Records:
----------------------------------------
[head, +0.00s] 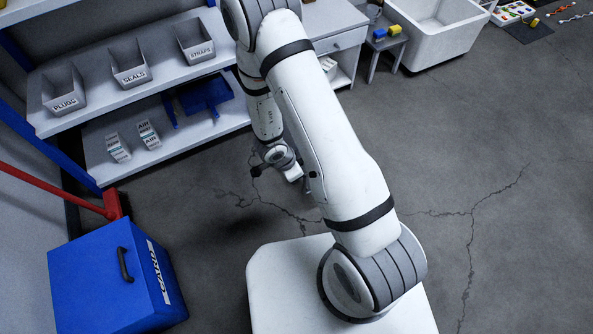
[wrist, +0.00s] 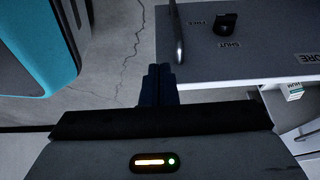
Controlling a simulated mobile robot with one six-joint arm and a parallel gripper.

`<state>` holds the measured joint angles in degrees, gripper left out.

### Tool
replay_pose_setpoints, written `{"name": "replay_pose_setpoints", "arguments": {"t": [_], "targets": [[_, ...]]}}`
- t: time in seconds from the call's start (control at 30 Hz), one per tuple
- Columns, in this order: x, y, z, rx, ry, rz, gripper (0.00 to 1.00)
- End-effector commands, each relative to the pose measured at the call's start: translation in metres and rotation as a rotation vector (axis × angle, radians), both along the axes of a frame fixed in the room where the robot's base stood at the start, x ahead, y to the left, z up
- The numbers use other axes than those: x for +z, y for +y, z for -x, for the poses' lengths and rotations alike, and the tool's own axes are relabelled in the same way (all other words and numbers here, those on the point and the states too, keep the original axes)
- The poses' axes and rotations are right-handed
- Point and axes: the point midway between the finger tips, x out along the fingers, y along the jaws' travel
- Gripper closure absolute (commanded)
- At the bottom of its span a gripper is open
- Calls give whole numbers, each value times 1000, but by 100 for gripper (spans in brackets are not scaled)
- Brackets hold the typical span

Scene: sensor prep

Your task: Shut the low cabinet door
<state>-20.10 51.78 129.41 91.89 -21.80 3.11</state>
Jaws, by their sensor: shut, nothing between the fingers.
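A black knob (wrist: 226,23) sits between labels reading FREE and SHUT. White shelving shows beyond the panel's lower right edge, so the door appears to stand open. My gripper's dark fingers (wrist: 160,80) are together and empty, just below and left of the handle; contact cannot be told. In the head view my gripper (head: 294,174) hangs low over the floor, and my arm hides the door.
A grey unit with a drawer (head: 340,41) stands behind my arm. Shelves with labelled bins (head: 130,72) are at the left, and a blue box (head: 105,280) stands front left. A white tub (head: 440,45) is at the back right. The cracked floor (head: 480,180) at right is clear.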

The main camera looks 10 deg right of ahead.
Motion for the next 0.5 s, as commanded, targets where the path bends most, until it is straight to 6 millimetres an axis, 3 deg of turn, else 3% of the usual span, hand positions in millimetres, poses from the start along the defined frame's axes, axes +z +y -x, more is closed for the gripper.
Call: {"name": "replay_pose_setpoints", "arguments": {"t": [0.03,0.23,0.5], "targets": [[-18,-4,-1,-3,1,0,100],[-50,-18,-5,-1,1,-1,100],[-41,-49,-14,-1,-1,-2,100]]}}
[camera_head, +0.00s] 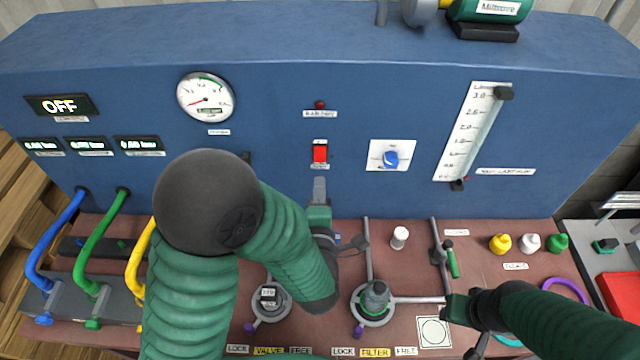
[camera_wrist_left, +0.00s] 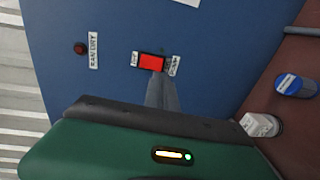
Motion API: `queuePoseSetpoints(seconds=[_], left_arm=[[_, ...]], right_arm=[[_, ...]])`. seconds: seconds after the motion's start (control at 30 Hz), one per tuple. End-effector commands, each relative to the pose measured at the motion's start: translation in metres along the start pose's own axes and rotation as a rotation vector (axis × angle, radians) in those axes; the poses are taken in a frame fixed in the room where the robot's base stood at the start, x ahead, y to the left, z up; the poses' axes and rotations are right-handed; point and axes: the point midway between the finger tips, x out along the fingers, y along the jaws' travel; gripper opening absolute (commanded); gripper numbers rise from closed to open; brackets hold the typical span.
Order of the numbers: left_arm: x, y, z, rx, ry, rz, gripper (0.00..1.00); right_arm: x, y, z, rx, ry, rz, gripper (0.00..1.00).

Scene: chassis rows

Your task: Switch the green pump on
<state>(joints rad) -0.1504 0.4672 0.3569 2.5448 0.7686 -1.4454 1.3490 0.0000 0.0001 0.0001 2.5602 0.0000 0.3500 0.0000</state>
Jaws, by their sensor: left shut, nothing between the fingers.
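The red rocker switch (camera_head: 320,152) is on the blue front panel, below a small red lamp. It also shows in the left wrist view (camera_wrist_left: 151,62). My left gripper (camera_head: 319,182) is shut and empty, its tips just below the switch. In the left wrist view its tips (camera_wrist_left: 158,78) reach the switch's lower edge; I cannot tell whether they touch. The green pump (camera_head: 487,10) sits on top of the blue housing, cut by the picture's top edge. A display (camera_head: 59,105) reads OFF. My right gripper (camera_head: 462,312) is low at the right, its fingers unclear.
A blue knob (camera_head: 391,158) on a white plate is right of the switch. Below, the red-brown deck carries a white cap (camera_head: 399,238), valve and filter fittings (camera_head: 375,298), and colored hoses at left. My left arm covers part of the deck.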

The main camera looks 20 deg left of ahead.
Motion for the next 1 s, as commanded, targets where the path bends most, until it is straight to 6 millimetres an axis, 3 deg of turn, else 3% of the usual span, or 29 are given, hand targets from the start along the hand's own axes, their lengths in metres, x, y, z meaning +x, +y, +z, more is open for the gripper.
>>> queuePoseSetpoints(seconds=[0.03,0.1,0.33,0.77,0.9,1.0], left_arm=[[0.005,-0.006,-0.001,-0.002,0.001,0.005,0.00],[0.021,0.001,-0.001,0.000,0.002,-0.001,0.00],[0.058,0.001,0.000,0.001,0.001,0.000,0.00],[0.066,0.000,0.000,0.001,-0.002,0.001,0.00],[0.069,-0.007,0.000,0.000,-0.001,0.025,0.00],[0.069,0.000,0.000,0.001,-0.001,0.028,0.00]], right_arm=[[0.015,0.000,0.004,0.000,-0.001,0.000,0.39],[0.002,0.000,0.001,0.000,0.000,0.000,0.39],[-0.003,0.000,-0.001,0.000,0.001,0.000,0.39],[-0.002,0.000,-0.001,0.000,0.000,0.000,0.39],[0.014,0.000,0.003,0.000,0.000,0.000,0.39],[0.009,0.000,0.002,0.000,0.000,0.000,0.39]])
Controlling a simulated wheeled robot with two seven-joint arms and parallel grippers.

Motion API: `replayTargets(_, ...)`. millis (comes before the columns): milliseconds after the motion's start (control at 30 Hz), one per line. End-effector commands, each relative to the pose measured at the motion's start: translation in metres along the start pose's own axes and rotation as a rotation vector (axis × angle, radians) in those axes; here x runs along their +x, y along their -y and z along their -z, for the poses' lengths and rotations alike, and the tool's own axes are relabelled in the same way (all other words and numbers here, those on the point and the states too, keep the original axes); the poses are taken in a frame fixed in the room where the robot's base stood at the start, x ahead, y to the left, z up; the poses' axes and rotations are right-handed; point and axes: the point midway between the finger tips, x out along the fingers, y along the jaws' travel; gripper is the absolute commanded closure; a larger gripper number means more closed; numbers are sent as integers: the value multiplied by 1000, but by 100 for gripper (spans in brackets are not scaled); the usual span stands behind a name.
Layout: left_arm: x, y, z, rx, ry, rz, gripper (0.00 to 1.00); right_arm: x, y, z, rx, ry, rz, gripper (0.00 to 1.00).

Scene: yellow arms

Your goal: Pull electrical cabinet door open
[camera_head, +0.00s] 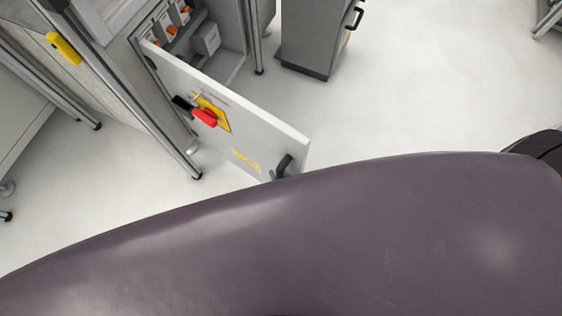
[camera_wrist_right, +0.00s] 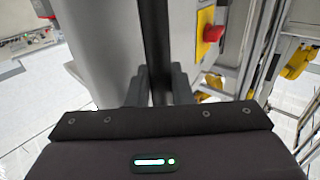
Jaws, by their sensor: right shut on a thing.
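The electrical cabinet door (camera_head: 240,118) is a light grey panel standing open, swung out from the cabinet (camera_head: 232,62), whose inside shows. The door carries a red rotary switch on a yellow plate (camera_head: 215,108). A black handle (camera_head: 284,165) sits near its free edge. In the right wrist view the handle (camera_wrist_right: 155,40) is a dark upright bar, with my right gripper (camera_wrist_right: 158,88) shut on it, one finger on each side. In the head view my large dark arm link hides this gripper. My left gripper is not in view.
A grey drawer unit (camera_head: 308,40) with a black handle stands beyond the cabinet. Metal frame legs (camera_head: 150,118) stand left of the door. Pale floor (camera_head: 430,90) is clear to the right of the door.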

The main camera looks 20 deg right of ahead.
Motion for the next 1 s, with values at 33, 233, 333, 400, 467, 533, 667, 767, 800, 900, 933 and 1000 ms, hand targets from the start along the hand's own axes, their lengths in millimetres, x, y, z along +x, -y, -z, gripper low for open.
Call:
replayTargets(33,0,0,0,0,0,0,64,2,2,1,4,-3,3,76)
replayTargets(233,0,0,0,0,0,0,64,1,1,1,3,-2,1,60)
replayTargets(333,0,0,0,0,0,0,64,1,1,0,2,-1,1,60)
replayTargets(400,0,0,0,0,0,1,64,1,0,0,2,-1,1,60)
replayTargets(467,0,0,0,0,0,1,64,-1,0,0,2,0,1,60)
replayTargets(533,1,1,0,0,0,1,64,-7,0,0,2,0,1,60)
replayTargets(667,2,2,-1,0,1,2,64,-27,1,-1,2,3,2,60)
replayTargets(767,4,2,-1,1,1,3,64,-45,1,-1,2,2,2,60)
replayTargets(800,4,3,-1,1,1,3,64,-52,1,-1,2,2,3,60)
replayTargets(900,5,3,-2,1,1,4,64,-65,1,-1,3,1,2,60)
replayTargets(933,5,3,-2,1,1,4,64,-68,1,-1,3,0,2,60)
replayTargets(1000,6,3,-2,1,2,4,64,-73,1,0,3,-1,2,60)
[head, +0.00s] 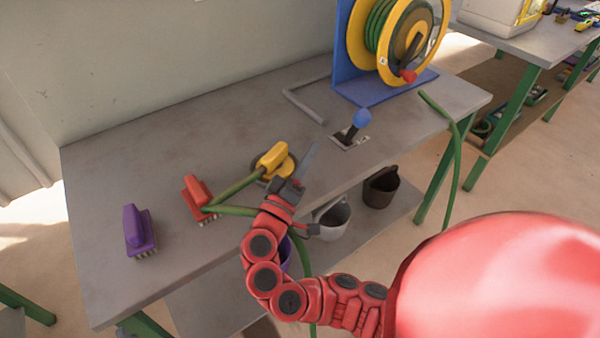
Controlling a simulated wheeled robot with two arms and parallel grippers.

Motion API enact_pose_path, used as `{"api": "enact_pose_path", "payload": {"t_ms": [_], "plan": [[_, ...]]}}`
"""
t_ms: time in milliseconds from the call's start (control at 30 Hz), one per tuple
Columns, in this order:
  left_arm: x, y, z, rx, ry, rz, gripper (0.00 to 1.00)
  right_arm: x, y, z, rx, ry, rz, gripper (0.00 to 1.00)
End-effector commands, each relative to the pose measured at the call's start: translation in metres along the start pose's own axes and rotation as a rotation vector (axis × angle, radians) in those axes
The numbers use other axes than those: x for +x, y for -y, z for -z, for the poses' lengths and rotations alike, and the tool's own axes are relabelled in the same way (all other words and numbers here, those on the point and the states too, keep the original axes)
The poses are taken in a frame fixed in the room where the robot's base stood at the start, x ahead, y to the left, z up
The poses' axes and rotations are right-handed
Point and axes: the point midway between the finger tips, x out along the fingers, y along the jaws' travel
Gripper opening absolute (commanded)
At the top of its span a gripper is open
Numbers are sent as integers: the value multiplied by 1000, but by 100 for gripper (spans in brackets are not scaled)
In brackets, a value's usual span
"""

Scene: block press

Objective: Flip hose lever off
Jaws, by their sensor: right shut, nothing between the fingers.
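The hose lever (353,128) has a dark stick with a blue ball knob (361,118). It rises from a small slotted plate (349,141) set in the grey bench, and the stick leans up and to the right in the head view. My right gripper (306,162), on the red arm, is shut and empty over the bench's front part. It is to the left of and nearer than the lever, apart from it. My left gripper is not in view.
A yellow hose reel (358,45) with green hose stands on a blue base behind the lever. Red (196,192) and purple (135,228) brushes are on the left. A green hose (235,210) passes near my gripper. Buckets (381,190) are below. The bench's back left is clear.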

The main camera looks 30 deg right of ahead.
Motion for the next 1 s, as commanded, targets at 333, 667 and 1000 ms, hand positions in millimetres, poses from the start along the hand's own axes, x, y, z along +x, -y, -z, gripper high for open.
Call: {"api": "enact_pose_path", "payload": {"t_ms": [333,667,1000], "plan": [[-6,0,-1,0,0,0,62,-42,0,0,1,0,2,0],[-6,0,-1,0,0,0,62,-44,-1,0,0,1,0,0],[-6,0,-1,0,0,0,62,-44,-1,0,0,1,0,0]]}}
----------------------------------------
**Do this:** Please extract exactly, and only, the lines from the line containing "Motion for the next 1 s, as commanded, targets at" through the last line of the records.

**Task solution:**
Motion for the next 1 s, as commanded, targets at 333, 667 and 1000 ms, hand positions in millimetres, poses from the start along the hand's own axes, x, y, z along +x, -y, -z, gripper high for open.
Call: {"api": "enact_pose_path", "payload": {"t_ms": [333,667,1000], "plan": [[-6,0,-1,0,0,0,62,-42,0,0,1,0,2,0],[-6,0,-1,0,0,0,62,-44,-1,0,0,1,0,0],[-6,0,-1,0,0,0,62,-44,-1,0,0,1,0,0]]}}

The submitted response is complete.